** START OF Raw data **

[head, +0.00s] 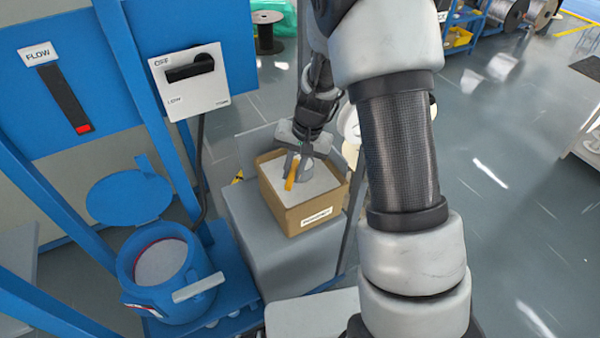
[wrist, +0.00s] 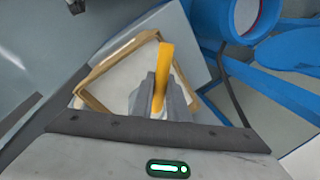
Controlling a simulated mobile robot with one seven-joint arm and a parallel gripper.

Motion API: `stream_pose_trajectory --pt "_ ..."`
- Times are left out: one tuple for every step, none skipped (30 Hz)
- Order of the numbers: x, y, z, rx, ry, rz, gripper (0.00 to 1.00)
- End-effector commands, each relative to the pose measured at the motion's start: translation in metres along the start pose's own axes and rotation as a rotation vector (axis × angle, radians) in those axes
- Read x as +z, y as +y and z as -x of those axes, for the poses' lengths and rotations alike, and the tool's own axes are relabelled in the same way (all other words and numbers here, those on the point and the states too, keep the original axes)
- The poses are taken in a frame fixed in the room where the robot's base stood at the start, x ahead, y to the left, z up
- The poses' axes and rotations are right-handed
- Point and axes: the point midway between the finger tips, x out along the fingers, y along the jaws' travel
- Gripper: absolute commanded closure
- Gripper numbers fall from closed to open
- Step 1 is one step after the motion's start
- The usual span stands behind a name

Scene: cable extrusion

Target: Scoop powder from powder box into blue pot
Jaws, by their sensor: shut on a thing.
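The powder box (head: 290,215) is an open brown carton with white powder inside, standing on a grey stand. My gripper (head: 297,172) reaches down into its opening and is shut on the yellow handle of a scoop (head: 289,181). In the wrist view the yellow handle (wrist: 166,58) sticks out between the grey fingers of my gripper (wrist: 160,100), above the box (wrist: 95,97). The scoop's bowl is not clearly visible, so I cannot tell whether it holds powder. The blue pot (head: 150,300) stands left of the box, its round mouth open and whitish contents inside.
The pot's blue lid (head: 130,198) is swung open behind it. Blue frame posts (head: 160,105) and a panel with a black switch (head: 190,80) stand behind. The grey stand (head: 290,268) carries the box. A handle (head: 198,287) juts from the pot's right front.

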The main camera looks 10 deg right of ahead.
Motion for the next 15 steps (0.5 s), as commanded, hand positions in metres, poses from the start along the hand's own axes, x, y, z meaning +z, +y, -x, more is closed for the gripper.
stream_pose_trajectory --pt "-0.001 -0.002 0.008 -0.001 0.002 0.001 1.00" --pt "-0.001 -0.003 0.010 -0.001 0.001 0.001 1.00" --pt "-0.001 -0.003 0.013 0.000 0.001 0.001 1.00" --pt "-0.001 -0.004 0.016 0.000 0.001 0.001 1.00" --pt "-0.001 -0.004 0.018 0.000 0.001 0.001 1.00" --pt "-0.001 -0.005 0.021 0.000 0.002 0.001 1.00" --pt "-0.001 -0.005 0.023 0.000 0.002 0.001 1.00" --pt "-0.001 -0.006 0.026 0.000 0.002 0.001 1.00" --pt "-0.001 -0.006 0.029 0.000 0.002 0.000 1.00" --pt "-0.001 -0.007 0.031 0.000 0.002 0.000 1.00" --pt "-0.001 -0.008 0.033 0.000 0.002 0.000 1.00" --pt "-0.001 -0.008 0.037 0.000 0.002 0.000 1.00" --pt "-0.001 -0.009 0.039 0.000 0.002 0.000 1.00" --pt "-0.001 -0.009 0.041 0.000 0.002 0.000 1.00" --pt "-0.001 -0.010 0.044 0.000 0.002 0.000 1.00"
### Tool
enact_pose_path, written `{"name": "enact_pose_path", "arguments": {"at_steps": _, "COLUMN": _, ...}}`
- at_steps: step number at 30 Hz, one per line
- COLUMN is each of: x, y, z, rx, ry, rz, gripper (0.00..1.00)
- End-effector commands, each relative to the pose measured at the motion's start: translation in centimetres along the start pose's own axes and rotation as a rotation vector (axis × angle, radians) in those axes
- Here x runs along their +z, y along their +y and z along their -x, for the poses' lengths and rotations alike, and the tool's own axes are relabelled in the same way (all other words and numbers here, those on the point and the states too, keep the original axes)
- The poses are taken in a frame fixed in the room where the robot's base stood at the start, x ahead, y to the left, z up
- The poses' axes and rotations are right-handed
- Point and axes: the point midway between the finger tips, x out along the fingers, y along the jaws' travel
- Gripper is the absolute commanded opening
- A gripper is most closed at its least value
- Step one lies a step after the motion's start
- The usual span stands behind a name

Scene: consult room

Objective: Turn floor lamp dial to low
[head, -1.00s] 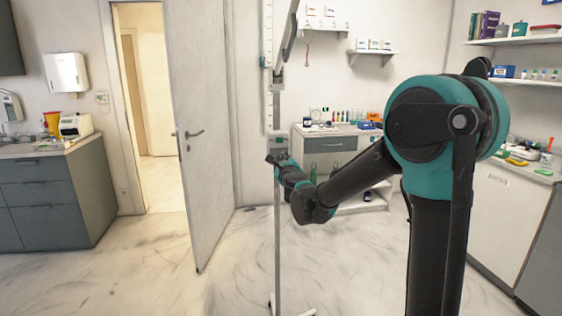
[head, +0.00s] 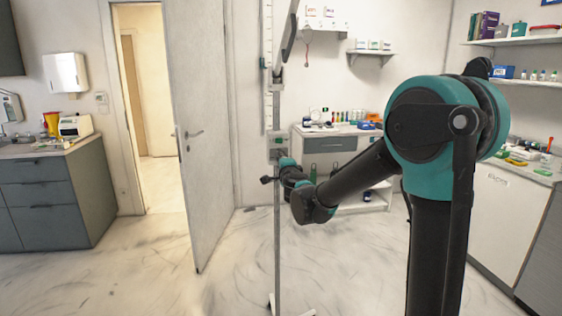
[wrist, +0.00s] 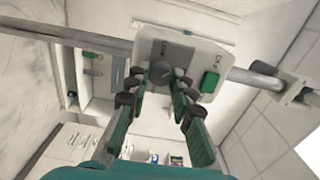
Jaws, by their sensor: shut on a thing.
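The floor lamp's thin upright pole (head: 277,235) stands in front of the back wall in the head view, with a light control box (head: 278,143) partway up. In the wrist view the control box (wrist: 197,60) carries a dark round dial (wrist: 160,72) on a grey plate and a green button (wrist: 209,82). My gripper (wrist: 160,90) is shut on the dial, one finger on each side of it. In the head view my gripper (head: 277,172) is at the lower part of the box, small and partly hidden. The dial's setting cannot be read.
An open door (head: 205,130) stands left of the lamp. A counter with drawers (head: 330,145) and small items is behind my arm. Another counter (head: 55,190) is at the left, and shelves hang at the right. The floor around the lamp's base is clear.

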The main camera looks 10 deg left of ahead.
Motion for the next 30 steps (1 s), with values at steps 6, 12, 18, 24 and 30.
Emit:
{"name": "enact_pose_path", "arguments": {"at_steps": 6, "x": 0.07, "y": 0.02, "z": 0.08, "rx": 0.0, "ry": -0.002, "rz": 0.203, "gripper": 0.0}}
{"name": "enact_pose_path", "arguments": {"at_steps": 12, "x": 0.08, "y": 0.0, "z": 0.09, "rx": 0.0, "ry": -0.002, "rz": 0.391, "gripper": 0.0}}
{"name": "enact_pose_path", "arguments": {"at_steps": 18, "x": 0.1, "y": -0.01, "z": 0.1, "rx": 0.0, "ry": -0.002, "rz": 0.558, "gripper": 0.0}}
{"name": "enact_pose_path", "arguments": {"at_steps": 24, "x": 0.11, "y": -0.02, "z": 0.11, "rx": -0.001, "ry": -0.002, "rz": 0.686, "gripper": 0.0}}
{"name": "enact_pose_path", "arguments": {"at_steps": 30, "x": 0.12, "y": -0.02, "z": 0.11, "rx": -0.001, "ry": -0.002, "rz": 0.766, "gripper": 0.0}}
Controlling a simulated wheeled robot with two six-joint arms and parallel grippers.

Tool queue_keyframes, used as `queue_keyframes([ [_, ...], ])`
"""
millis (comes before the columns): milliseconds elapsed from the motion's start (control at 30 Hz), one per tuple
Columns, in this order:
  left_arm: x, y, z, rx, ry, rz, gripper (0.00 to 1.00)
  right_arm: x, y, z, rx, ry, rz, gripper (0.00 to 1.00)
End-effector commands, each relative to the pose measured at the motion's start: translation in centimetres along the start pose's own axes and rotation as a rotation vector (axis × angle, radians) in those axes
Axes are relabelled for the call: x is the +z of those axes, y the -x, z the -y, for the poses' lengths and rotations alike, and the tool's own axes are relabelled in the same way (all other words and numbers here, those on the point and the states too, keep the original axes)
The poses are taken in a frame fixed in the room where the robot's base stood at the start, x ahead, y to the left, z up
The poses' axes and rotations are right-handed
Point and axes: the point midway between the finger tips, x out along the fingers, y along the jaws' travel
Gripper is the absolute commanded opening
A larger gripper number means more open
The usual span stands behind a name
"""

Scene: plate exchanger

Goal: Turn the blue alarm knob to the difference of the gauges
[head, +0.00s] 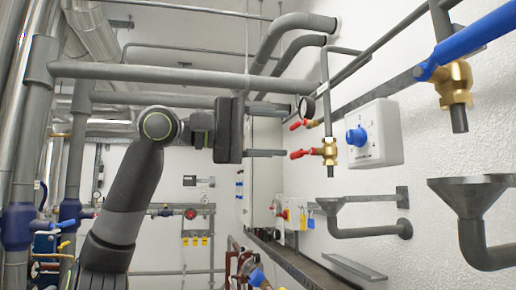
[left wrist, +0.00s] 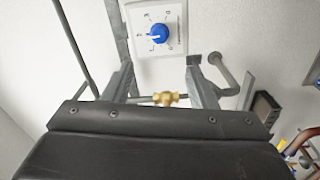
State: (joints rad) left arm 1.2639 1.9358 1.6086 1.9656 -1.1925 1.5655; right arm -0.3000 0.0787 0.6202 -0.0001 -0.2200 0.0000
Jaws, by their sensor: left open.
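The blue alarm knob (head: 357,136) sits on a white square dial plate (head: 385,135) on the right wall. In the left wrist view the knob (left wrist: 157,33) is at the top middle, with marks around it too small to read. My left gripper (head: 288,130) is open and empty, left of the knob and apart from it, its fingers pointing toward the wall side. In the left wrist view the fingers of the left gripper (left wrist: 160,64) frame a gap below the plate. One round gauge (head: 306,107) shows nearly edge-on; its reading cannot be made out. My right gripper is out of view.
A brass valve with a red handle (head: 303,154) stands between my gripper and the dial plate; its brass body (left wrist: 165,99) shows between the fingers. A blue-handled valve (head: 455,82) and a grey funnel drain (head: 470,195) are at the right. Pipes (head: 180,73) run overhead.

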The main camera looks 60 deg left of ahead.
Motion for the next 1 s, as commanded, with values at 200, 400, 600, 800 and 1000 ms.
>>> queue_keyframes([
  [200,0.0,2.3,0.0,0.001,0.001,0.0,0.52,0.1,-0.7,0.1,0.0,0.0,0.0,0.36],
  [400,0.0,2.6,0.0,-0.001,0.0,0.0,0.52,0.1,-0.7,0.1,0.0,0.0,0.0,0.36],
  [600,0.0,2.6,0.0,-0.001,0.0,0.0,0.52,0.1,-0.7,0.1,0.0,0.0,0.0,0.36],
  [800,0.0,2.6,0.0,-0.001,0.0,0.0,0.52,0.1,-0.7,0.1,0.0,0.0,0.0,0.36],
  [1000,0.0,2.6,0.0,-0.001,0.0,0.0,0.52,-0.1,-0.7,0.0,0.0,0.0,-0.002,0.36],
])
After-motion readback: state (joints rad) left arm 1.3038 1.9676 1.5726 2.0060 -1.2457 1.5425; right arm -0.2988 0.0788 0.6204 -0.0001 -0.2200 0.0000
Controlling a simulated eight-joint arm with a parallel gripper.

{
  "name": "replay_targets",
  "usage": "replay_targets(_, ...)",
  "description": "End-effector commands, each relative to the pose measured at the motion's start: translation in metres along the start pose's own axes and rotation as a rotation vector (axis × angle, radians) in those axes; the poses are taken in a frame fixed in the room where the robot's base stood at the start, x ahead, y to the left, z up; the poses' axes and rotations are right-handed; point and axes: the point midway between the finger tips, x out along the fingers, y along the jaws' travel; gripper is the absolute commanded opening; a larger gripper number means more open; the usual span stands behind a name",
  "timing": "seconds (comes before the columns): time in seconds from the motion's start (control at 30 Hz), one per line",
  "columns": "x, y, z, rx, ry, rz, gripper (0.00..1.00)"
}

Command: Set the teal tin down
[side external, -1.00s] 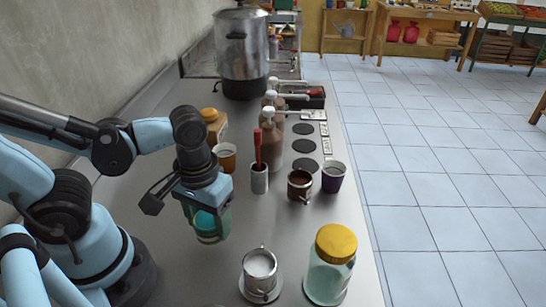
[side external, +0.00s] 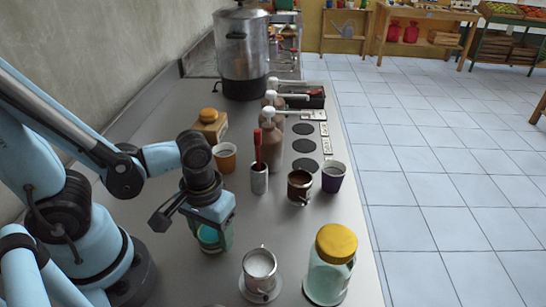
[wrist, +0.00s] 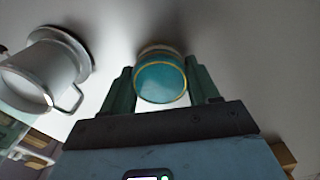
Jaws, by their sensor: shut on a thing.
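The teal tin (side external: 209,238) is held upright between the fingers of my gripper (side external: 214,236) over the left part of the steel counter. My gripper is shut on it. In the wrist view the tin (wrist: 160,82) shows a teal round face with a gold rim, with a green finger of my gripper (wrist: 160,92) on each side. The gripper hides part of the tin in the side view. I cannot tell whether its base touches the counter.
A metal cup of white liquid (side external: 260,264) on a saucer stands right of the tin, with a yellow-lidded glass jar (side external: 331,272) beyond. Behind are an orange cup (side external: 225,159), a holder with a red-handled tool (side external: 259,180), a brown-filled cup (side external: 299,188) and a purple cup (side external: 333,180).

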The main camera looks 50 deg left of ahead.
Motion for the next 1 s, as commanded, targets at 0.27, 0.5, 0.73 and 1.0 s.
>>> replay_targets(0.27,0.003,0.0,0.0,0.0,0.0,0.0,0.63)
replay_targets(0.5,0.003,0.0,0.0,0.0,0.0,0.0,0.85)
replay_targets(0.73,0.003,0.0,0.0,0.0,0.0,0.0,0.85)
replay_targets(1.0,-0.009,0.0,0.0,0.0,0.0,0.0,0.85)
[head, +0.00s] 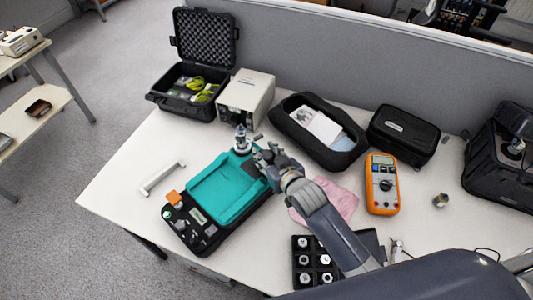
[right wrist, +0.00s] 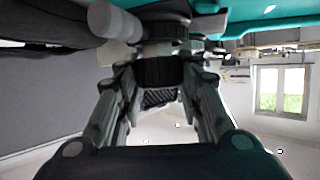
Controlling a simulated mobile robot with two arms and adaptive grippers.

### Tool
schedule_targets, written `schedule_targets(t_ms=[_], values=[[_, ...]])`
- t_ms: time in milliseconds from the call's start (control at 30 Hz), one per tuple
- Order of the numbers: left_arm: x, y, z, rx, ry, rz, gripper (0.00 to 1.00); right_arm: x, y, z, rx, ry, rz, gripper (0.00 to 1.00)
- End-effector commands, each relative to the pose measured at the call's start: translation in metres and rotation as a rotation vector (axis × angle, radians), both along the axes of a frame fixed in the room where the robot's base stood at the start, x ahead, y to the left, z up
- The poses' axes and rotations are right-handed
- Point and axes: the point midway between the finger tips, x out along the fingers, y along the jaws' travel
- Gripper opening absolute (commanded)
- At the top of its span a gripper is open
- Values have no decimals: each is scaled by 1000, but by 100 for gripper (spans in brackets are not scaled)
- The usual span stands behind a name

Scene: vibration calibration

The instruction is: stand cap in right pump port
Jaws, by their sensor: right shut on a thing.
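The teal pump unit (head: 222,188) lies on the table, with a metal port fitting (head: 242,140) standing at its far end. My right gripper (head: 265,158) is at the unit's far right corner, close beside that fitting. In the right wrist view its fingers (right wrist: 157,75) are closed around a dark ribbed piece, which looks like the cap (right wrist: 158,70). A grey cylindrical fitting (right wrist: 115,22) shows just beyond the fingers. In the head view the fingers hide the cap, and I cannot tell if it touches the port. My left gripper is not in view.
A white case (head: 246,95) and an open black case (head: 195,80) stand behind the unit. A black pouch tray (head: 290,125), orange multimeter (head: 382,190), pink cloth (head: 345,200) and black socket tray (head: 302,242) lie to the right. A white handle (head: 162,178) lies to the left.

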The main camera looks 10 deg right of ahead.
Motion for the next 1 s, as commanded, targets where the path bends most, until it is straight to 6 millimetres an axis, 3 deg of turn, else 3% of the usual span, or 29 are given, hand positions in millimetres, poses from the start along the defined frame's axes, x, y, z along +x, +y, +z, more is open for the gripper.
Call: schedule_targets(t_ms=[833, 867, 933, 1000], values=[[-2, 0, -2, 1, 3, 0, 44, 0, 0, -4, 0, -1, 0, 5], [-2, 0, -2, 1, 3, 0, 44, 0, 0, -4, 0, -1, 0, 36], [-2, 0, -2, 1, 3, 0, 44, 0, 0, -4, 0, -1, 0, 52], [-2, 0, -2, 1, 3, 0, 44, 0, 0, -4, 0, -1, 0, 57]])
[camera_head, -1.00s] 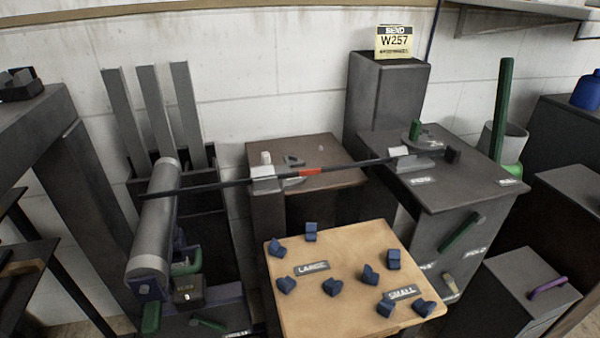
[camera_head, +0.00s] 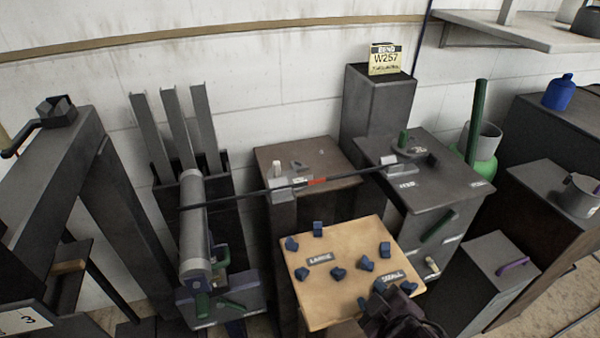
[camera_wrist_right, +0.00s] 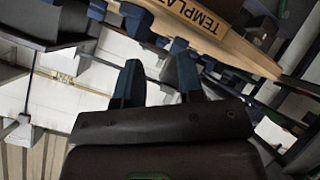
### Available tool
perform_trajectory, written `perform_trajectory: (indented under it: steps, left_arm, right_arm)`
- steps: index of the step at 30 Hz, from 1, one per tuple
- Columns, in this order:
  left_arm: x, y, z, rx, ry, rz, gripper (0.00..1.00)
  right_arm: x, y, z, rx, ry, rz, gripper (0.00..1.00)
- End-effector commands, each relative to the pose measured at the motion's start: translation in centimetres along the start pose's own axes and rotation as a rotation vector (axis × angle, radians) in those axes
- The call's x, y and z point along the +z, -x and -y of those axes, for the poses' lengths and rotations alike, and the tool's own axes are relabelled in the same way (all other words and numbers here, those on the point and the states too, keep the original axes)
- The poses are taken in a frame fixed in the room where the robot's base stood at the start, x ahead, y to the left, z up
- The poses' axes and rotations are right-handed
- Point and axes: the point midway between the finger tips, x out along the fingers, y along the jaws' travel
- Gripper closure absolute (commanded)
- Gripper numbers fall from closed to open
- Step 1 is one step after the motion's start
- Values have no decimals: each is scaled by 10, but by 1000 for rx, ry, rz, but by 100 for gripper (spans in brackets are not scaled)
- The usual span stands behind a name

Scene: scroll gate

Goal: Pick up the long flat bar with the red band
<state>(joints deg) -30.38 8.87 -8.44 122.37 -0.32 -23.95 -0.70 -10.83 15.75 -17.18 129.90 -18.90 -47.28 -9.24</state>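The long flat bar with the red band (camera_head: 317,181) lies slightly sloping in the head view. My right gripper (camera_head: 372,296) is low at the front edge of the tan table, well short of the bar. In the right wrist view its two blue fingers (camera_wrist_right: 160,75) are apart with nothing between them. The bar cannot be made out there. My left gripper is out of view.
The tan table (camera_head: 325,305) carries several blue blocks (camera_head: 338,273) and lies between my right gripper and the bar. Tall grey channels (camera_head: 178,130) stand behind the roller. A green post (camera_head: 476,120) rises at right. A dark frame (camera_head: 60,170) stands at left.

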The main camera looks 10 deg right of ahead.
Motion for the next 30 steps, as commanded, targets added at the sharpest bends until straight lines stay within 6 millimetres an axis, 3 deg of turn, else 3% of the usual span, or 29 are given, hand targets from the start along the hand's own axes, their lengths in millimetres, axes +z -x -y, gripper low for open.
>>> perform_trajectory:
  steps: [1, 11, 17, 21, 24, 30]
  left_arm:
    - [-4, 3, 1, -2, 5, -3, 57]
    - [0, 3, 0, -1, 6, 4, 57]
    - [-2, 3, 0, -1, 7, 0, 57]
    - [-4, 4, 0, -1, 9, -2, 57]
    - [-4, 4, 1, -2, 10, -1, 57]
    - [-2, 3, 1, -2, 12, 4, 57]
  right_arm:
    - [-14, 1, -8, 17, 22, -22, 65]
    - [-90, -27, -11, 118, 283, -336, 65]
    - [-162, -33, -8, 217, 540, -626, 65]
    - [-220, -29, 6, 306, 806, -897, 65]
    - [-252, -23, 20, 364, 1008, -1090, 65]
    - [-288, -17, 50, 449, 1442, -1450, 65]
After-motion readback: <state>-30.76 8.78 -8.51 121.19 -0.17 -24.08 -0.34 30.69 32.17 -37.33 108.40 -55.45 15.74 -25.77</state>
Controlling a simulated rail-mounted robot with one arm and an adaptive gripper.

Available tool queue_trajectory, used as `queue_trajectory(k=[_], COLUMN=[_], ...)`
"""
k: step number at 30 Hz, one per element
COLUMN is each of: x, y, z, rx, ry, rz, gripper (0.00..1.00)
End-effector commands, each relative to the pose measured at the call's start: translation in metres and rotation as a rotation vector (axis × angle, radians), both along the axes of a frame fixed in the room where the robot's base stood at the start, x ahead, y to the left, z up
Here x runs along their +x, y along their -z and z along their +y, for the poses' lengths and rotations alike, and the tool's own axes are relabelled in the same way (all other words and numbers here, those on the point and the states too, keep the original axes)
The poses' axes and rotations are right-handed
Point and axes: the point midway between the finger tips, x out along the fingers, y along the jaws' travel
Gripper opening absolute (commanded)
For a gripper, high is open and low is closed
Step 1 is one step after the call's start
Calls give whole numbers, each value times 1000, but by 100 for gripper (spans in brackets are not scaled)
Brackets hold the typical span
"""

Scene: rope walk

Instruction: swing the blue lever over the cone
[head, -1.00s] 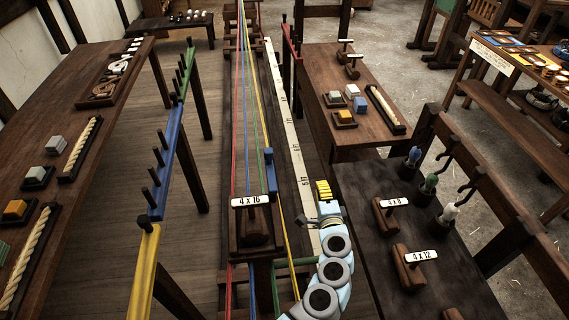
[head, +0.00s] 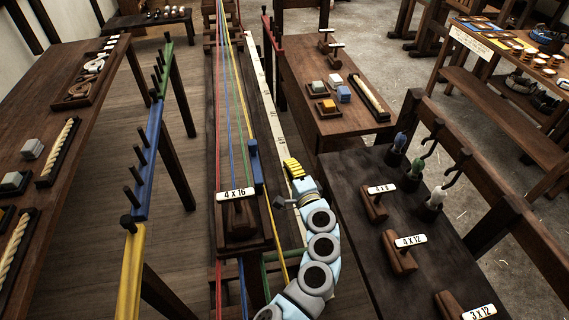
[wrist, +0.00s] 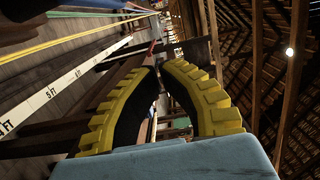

** END OF Raw data **

Set problem: In the material above, show every line where the word "numbers" turns up.

Expected answer:
- Order of the numbers: x, y, z, rx, ry, rz, gripper (0.00 to 1.00)
- Read x as +z, y as +y and z as -x of those axes, for the poses' lengths and rotations alike, and the tool's own axes are relabelled in the same way (all other words and numbers here, those on the point and the states too, keep the original axes)
- Gripper numbers fall from closed to open
- Here x runs along their +z, y along their +y and z along their -x, for the poses' lengths and rotations alike, and the tool's own axes are relabelled in the same way (all other words and numbers here, those on the point and the states too, keep the original axes)
Axes are relabelled for the call: x is the +z of those axes, y the -x, z the -y, for the poses' lengths and rotations alike, and the tool's own axes are relabelled in the same way (all other words and numbers here, those on the point and the states too, keep the original axes)
- Order of the numbers: left_arm: x, y, z, rx, ry, rz, gripper (0.00 to 1.00); right_arm: x, y, z, rx, ry, rz, gripper (0.00 to 1.00)
- The call's x, y and z point along the +z, -x and -y of those axes, for the poses' lengths and rotations alike, and the tool's own axes are relabelled in the same way (all other words and numbers here, those on the point and the states too, keep the original axes)
- Gripper numbers fall from closed to open
Here x runs along their +x, y along their -z and z along their +y, for the poses' lengths and rotations alike, and the tool's own axes are relabelled in the same way (all other words and numbers here, those on the point and the states too, keep the original axes)
Calls give whole numbers, each value times 1000, but by 100 for gripper (spans in brackets are not scaled)

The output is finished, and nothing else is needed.